漢官反對將其判處死刑,因為后者并不承認有行賄行為,而處死一位堅稱無辜的戰場英雄勢必引起爭議,他們提出應坐以應得之罪。順治帝要求群臣拿出明確的意見。陳名夏則解釋說,有人會站在該總兵一邊,形成不同意見,主張這位總兵如何忠貞。他還說,該總兵在本案中之真罪是拒絕接受皇帝的寬仁,因此應該賜其自盡,盡管律無正條,但這種方式更體面些。順治帝有些不耐煩,如果說該總兵拒不認罪,皇帝如何賜他自盡?漢官們已經產生了不一致的意見。他們為什么堅信自己的觀點就比那位總兵的觀點引起的分歧要小呢?而且既然是律無正條,他們為什么還要提出來呢?
陳名夏及其同僚們已然毫無退路,不得不承認既然律無正條,那么他們的提議是錯誤的。他們未能防止一直擔心的異議。但是,罪行如此令人發指,以致使他們做出了錯誤的判決。他們便在此基礎上等候圣裁。順治帝認為,官員們的這種反應只會使局面更壞,他們是在假裝無辜。這些人蓄意結黨,迫使皇帝做出不公正的決定。明明是他們誤導了皇帝,為什么卻要口口聲聲宣稱自己被誤導了呢?陳名夏和陳之遴曾獲大罪,皇帝已經寬宥他們了,為什么還舊習不改呢?

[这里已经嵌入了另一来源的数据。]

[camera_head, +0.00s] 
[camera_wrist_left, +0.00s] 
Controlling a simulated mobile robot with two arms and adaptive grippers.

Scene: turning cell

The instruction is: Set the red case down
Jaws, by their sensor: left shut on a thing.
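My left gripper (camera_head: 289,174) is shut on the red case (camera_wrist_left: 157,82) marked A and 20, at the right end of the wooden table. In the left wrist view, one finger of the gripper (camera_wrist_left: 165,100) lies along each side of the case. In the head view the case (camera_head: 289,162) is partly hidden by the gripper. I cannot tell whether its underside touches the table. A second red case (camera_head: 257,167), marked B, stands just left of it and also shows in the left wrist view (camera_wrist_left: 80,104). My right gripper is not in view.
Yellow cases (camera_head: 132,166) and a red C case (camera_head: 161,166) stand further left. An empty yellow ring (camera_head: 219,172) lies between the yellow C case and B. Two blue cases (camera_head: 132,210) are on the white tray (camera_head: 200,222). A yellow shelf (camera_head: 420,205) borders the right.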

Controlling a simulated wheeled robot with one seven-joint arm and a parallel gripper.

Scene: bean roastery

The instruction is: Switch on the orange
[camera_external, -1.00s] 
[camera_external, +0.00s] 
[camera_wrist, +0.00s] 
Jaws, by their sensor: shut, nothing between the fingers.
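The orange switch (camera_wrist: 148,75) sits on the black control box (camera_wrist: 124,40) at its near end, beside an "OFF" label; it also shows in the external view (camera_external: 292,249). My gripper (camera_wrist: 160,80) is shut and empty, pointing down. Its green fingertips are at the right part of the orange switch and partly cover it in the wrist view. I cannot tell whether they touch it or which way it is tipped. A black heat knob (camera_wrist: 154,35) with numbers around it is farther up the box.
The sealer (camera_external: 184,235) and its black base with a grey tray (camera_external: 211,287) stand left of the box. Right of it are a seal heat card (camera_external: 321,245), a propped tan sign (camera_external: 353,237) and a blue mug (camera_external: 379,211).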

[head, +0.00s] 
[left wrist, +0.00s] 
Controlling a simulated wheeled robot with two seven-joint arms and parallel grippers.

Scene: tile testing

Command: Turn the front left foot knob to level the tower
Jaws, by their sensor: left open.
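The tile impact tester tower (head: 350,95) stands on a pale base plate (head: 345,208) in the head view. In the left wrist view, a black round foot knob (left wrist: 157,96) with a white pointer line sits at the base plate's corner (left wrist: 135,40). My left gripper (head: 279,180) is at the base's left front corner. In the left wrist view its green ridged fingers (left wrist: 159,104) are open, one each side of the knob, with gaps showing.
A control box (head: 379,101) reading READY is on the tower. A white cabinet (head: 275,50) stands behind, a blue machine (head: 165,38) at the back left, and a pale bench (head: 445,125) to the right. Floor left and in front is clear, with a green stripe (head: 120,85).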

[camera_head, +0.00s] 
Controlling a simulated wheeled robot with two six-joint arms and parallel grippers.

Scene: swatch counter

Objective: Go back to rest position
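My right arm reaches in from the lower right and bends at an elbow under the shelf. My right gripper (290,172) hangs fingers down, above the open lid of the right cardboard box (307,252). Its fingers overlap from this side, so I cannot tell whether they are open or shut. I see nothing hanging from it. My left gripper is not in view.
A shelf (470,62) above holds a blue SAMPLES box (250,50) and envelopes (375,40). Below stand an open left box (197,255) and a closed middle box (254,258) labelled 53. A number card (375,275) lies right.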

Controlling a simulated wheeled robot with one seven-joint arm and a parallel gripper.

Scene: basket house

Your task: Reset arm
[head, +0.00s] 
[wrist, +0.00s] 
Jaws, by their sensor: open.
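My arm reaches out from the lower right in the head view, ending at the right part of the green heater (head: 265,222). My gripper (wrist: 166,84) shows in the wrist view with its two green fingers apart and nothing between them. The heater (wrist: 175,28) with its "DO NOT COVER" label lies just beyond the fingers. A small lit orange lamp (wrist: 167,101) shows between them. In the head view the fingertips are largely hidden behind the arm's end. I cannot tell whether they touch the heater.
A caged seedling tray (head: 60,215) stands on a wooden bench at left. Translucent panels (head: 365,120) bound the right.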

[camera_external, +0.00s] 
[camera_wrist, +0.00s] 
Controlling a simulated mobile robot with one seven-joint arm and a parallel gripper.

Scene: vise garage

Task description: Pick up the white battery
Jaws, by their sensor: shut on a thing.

順治帝命在京全體高官在午門集議,討論這些持異議者的命運。罪名是類同于謀逆。這些集議人建議將陳名夏處以死刑,將其他人或罷黜或流徙,然后讓皇帝去寬宥他們,以求再次促成合作。這一愿望似乎與皇帝的初衷有些矛盾,皇帝原本是要大臣們各抒己見,熱烈討論的。現在,他又希望大臣們達成一致了。皇帝問道,為什么持不同意見的都是漢官,而滿臣們卻都意見一致呢?漢族官員曾承諾要從重判決,可實際進行的吏治整頓卻微乎其微。這一年年底,陳名夏的政敵們對他進行指控,罪名從他長懷忠明之心一直到道德上的不檢點,于是就將他扳倒了。帶頭彈劾的是來自遼東的資深大學士寧完我。陳名夏被處以絞刑[37]。